W Quinta da Regaliera spędzicie bite dwie godziny. Gdy podniesiecie wzrok – zobaczycie kolejne MUST SEE: Castelo doc Mauros (Zamek Maurów) i Pałac Pena (Palacio da Pena). Oba na wysokich wzgórzach – można podjechać autobusem (5€) lub skorzystać
z jednej z wielu czyhających na turystów podwózek (10-15€). Jest też oczywiście szlak pieszy, ale komu by się chciało…
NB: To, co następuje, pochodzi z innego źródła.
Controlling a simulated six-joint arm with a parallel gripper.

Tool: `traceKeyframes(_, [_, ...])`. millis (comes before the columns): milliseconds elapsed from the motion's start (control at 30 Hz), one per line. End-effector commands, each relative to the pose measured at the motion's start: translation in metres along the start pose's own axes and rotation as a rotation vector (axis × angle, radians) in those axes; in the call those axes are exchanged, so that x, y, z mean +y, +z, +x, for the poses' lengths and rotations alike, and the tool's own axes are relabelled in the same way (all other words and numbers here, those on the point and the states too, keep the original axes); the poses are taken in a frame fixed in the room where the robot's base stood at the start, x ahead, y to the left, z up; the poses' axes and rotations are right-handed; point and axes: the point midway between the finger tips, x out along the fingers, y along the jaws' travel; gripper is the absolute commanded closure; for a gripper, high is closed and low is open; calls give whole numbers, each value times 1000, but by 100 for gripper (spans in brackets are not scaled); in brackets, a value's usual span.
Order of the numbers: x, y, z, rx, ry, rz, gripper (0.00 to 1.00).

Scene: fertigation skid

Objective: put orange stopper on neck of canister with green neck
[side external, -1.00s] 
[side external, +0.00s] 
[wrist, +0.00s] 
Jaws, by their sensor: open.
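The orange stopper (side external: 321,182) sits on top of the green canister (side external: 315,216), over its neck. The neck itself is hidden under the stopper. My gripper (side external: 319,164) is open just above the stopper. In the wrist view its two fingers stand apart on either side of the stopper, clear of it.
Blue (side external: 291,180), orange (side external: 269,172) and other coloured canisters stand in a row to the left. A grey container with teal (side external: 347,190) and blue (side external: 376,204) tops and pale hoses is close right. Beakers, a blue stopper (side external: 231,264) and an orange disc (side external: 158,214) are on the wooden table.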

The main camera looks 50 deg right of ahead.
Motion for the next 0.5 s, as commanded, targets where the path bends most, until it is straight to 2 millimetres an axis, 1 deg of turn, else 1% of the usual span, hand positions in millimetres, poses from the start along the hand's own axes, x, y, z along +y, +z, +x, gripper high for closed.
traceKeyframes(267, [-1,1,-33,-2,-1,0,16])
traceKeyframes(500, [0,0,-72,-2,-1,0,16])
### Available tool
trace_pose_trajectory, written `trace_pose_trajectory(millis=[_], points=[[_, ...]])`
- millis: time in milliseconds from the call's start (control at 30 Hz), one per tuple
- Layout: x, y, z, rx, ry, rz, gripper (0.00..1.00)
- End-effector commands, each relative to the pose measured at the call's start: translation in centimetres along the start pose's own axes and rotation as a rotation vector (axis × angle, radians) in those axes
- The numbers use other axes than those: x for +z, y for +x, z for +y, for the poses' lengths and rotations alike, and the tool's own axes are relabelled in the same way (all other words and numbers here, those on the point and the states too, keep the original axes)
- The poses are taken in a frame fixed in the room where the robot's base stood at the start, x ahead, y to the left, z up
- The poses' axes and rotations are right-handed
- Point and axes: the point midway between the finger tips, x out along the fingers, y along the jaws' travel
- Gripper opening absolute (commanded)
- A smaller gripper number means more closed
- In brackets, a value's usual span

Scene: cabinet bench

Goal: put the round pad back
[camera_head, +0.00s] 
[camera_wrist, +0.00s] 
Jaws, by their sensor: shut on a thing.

Otóż nam się chciało! Podejście, choć dość wymagające fizycznie, odwdzięcza się wspaniałymi widokami, czarującymi ścieżkami z pochylającymi się nad nimi pomarańczami i dużą ilością zieleni. Po kilku dniach
w kamienno-kolorowej Lizbonie duża ilość zielonego była miłą odmianą. Szlak pieszy wychodzi prosto na pałacowe kasy i bramę ogrodów. Bilety: 14€ za pełny dostęp do pałacu
i grodów, 7.50€ za ogrody i tarasy pałacu. W ogrodach rzeźby, pomniki, oczka wodne – 200 hektarów do przespacerowania. Ale jeśli Wam się znudzi – czeka Palacio da Pena.
Pałac Pena to TOTALNY ODLOT. Wyobraźcie sobie, że dajecie dziecku duże klocki
w niepasujących do siebie kolorach i mówicie – zbuduj sobie jakiś zamek. Pomieszanie z poplątaniem. Jaskrawo-żółte łączy się z różowo-fioletowym a ciemno-szare z bordowo-czerwonym. Ale to nie tylko kolory – wymieszane są style architektoniczne, sposoby budowy i wykończenia ścian. Każda wieża jest inna, każdą bramę ozdabia inny motyw. Fascynujący upust siły twórczej, przy której Disneyland jest bury i smutny. Ale to, co widać z licznych tarasów – to jest dopiero coś. PRZEPIĘKNA panorama, przepiękny pejzaż z niedalekim Zamkiem Maurów z jednej strony i wielkim krzyżem nad ogrodami z drugiej. Przy dobrej pogodzie widać ocean. Przy każdej pogodzie – wieje niemiłosiernie i mimo słońca w zenicie ciepło nie jest. Palacio da Pena to miejsce, które raz zobaczone już nigdy się nieodzobaczy. MUST SEE x5.
Wracamy do Lizbony.
Nie chcemy wracać do domu. Wróciliśmy do domu – chcemy do Lizbony. Do jej odrapanych murów pokrytych graffiti. Do jej kawy z tuczącym ciastkiem. Do jej przewróconych koszy na śmieci, do wieczorów na deptaku przy Tagu. Do siadania na Santa Luzia z piwem w ręce i miastem pod stopami. Do gibającego się na każdym zakręcie, zatłoczonego
i głośnego tramwaju 28. Chcemy do „naszego” parku przy „naszym” hotelu, gdzie siadaliśmy wieczorami gapiąc się na rozżarzone miasto.
Chcemy do Lizbony.
Zapraszamy do pytań i dyskusji 🙂
dwojezplecakiem
Świetnie się czyta. I muszę uzupełnić swoją kolejną wyprawę do Lizbony o miejsca, które ewidentnie przeoczyłam…
Dzięki za dobre słowo. Za TYM miastem tęsknię najbardziej, ze wszystkich już odwiedzonych.